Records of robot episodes
--- begin ---

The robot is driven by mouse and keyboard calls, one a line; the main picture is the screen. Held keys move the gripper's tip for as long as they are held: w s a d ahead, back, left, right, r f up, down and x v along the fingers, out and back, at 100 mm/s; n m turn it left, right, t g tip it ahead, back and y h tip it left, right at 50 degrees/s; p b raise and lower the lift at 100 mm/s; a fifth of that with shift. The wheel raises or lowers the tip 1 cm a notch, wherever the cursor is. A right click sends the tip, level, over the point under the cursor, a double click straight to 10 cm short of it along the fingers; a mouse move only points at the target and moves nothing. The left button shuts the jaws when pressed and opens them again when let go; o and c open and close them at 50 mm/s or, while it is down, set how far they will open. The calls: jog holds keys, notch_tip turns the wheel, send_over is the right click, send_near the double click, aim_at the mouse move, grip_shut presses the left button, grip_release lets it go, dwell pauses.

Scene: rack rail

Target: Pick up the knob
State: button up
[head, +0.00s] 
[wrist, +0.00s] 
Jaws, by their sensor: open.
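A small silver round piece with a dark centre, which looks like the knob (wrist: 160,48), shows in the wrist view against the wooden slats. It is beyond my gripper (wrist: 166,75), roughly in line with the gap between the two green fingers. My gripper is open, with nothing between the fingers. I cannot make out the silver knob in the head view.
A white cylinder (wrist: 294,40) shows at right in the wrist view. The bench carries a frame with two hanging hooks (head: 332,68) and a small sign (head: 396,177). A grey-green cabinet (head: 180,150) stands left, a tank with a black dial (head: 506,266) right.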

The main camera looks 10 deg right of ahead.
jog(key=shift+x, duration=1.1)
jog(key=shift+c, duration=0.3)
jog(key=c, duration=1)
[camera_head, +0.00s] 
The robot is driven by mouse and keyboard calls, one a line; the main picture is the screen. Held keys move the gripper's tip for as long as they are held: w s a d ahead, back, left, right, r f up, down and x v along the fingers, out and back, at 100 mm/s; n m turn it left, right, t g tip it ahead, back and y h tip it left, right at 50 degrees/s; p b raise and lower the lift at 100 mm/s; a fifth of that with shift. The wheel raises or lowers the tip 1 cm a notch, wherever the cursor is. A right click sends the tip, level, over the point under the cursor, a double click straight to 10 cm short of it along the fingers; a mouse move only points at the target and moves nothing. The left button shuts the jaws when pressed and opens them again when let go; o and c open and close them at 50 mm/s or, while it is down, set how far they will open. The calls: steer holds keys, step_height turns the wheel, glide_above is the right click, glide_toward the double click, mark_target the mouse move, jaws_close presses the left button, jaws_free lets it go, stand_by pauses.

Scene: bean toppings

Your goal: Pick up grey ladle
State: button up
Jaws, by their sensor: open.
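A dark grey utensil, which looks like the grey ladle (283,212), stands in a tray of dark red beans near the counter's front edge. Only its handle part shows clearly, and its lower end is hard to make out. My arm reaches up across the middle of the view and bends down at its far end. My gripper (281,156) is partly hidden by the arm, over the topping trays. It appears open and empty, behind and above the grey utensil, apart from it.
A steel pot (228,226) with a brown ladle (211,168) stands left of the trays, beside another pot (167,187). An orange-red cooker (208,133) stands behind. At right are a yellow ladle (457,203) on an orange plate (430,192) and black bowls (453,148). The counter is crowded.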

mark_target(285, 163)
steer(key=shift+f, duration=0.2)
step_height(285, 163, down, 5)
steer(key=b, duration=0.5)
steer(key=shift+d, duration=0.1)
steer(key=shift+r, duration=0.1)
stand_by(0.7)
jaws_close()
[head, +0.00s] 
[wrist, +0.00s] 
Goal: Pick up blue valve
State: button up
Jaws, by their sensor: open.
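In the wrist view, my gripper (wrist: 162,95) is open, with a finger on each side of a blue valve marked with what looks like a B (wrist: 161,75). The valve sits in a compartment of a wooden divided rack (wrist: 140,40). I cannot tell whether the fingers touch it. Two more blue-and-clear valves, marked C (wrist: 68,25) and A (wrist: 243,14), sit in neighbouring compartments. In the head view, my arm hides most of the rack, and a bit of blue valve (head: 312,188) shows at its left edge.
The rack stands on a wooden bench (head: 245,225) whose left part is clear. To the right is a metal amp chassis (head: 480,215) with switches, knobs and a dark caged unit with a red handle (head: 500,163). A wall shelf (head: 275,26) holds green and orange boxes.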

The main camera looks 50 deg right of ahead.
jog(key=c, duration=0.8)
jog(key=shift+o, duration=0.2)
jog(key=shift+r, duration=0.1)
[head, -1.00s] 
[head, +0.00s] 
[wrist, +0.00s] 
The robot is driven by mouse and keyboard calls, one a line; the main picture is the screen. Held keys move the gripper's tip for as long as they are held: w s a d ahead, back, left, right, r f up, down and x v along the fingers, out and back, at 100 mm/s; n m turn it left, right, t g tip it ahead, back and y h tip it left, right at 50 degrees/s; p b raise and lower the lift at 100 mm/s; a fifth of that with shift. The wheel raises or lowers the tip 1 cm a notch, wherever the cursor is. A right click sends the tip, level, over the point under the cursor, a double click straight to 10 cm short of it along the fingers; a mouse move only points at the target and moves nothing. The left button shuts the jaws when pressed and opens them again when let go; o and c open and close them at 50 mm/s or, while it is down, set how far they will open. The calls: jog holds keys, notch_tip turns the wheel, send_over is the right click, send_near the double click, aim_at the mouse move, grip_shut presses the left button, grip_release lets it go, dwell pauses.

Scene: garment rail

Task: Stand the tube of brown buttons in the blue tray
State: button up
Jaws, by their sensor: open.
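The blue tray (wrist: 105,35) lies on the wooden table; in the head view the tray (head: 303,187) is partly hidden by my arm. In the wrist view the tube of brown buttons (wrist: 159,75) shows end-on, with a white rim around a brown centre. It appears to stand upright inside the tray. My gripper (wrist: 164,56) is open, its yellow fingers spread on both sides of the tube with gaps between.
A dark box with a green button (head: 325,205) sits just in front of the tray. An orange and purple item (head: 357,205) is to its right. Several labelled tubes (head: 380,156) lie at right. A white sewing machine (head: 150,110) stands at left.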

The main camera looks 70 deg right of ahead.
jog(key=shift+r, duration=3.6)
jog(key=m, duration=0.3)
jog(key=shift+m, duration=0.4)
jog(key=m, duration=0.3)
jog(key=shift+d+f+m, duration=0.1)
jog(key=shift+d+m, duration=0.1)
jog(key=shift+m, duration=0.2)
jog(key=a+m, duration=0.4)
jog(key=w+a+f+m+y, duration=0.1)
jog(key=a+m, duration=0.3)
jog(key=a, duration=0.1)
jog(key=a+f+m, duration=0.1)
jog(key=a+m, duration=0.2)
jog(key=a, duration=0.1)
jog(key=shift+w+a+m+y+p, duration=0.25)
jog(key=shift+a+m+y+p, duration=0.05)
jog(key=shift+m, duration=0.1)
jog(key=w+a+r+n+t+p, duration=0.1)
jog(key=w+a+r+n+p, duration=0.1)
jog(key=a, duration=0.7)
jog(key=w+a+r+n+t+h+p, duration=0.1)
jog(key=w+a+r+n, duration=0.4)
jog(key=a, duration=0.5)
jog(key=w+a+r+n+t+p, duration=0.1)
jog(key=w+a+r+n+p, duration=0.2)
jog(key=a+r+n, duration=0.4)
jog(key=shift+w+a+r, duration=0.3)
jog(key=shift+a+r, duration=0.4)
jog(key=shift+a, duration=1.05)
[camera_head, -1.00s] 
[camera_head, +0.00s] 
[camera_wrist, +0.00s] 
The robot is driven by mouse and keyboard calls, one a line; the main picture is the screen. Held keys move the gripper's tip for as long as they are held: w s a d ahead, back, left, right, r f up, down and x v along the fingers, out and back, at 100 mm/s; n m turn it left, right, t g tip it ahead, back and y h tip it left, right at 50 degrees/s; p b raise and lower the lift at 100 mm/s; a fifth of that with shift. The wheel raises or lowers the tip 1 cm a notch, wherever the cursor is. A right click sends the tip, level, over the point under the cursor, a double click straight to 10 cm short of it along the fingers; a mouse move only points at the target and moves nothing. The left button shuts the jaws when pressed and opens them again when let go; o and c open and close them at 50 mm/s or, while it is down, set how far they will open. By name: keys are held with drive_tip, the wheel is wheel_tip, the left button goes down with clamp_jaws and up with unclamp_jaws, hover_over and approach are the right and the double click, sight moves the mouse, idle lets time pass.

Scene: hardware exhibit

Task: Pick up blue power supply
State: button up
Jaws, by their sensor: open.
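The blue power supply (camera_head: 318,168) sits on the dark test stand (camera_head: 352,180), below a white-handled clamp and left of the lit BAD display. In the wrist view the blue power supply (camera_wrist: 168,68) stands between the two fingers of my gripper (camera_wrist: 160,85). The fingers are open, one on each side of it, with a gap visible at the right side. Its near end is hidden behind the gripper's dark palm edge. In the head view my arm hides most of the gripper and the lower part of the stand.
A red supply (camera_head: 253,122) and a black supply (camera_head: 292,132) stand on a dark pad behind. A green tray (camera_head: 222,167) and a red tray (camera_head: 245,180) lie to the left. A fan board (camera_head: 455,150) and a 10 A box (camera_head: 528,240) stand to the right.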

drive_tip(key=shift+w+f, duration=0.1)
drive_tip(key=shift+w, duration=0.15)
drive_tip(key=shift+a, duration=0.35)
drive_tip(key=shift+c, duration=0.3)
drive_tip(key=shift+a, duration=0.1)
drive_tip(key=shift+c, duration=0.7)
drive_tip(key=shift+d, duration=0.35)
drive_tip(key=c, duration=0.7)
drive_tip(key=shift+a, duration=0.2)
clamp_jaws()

--- end ---

_REQUIRED TASK_.
Show every line in the records above that contains the word "Pick".

_THE RESULT_.
Target: Pick up the knob
Your goal: Pick up grey ladle
Goal: Pick up blue valve
Task: Pick up blue power supply

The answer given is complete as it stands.